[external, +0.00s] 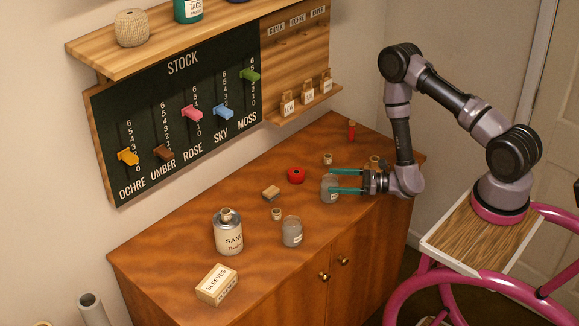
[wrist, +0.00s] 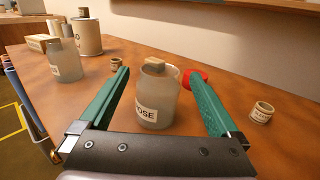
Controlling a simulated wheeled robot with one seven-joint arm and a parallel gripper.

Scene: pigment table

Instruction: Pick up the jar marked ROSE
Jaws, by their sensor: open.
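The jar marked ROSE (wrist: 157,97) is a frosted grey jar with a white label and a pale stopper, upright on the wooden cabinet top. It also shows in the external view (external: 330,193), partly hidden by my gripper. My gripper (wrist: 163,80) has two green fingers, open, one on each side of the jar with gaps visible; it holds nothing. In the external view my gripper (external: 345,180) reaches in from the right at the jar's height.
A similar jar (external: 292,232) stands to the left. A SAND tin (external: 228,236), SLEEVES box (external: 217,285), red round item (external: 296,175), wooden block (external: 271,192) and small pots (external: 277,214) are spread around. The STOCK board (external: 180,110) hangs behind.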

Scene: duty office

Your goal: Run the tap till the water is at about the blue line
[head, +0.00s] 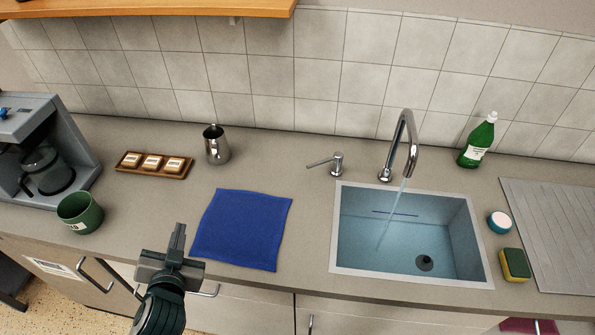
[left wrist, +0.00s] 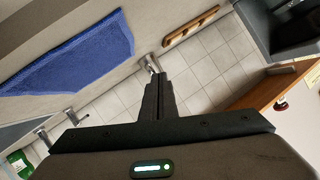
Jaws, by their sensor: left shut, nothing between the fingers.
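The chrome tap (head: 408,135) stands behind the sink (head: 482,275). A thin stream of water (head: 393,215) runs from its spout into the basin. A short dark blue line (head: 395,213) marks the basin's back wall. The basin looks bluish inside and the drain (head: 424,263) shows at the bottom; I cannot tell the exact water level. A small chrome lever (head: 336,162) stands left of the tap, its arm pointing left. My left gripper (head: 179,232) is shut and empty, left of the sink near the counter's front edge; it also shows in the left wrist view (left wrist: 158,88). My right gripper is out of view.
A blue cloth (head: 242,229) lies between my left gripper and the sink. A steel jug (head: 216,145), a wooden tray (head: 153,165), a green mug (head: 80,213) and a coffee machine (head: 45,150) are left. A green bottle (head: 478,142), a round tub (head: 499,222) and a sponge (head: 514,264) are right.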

- - - - - - -

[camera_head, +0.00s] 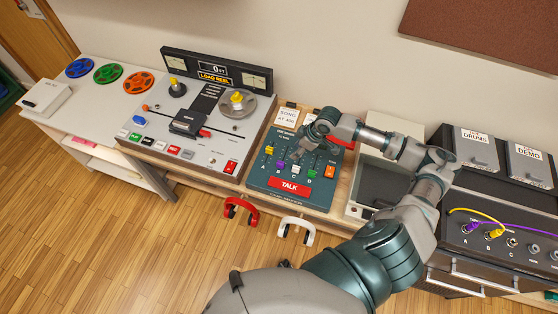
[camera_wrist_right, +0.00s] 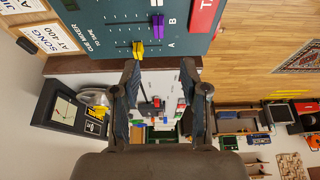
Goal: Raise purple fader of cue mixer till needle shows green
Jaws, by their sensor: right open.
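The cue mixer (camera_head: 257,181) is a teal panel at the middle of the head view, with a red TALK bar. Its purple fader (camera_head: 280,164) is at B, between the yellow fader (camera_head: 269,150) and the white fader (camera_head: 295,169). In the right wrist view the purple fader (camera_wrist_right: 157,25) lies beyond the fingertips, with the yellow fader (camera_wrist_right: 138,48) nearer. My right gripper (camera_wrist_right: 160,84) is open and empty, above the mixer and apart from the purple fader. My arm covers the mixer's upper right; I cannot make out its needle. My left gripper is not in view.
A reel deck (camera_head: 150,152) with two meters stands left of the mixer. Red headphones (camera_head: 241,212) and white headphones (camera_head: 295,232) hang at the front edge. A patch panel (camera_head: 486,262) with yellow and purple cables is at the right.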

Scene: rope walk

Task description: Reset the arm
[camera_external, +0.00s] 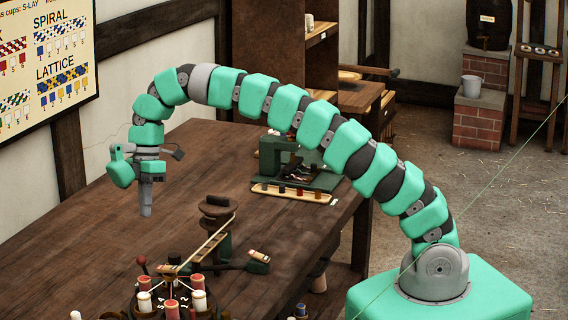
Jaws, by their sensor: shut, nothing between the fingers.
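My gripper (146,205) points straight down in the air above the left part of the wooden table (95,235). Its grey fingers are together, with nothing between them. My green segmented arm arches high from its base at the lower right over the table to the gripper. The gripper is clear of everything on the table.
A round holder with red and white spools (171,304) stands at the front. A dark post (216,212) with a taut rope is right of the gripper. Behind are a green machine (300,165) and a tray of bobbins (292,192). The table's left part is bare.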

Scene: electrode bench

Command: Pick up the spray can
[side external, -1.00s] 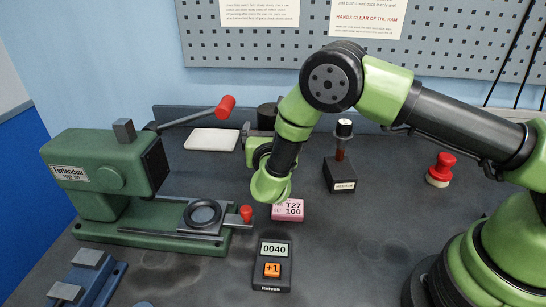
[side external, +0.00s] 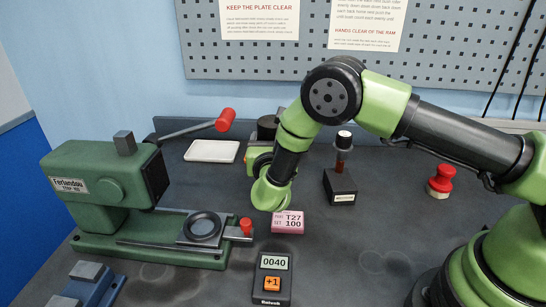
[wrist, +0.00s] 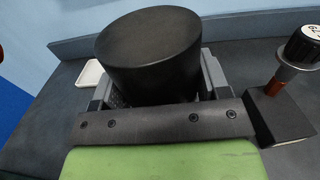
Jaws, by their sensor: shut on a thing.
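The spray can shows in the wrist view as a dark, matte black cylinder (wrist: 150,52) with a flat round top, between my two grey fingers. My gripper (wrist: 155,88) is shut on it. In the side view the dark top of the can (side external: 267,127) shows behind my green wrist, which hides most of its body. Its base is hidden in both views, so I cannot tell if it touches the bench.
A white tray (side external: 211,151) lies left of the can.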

- - - - - - -

EXERCISE DIRECTIONS. Locate and copy each line in the data above that includes the word "till".

THE REPLY.
Your goal: Run the tap till the water is at about the blue line
Goal: Raise purple fader of cue mixer till needle shows green

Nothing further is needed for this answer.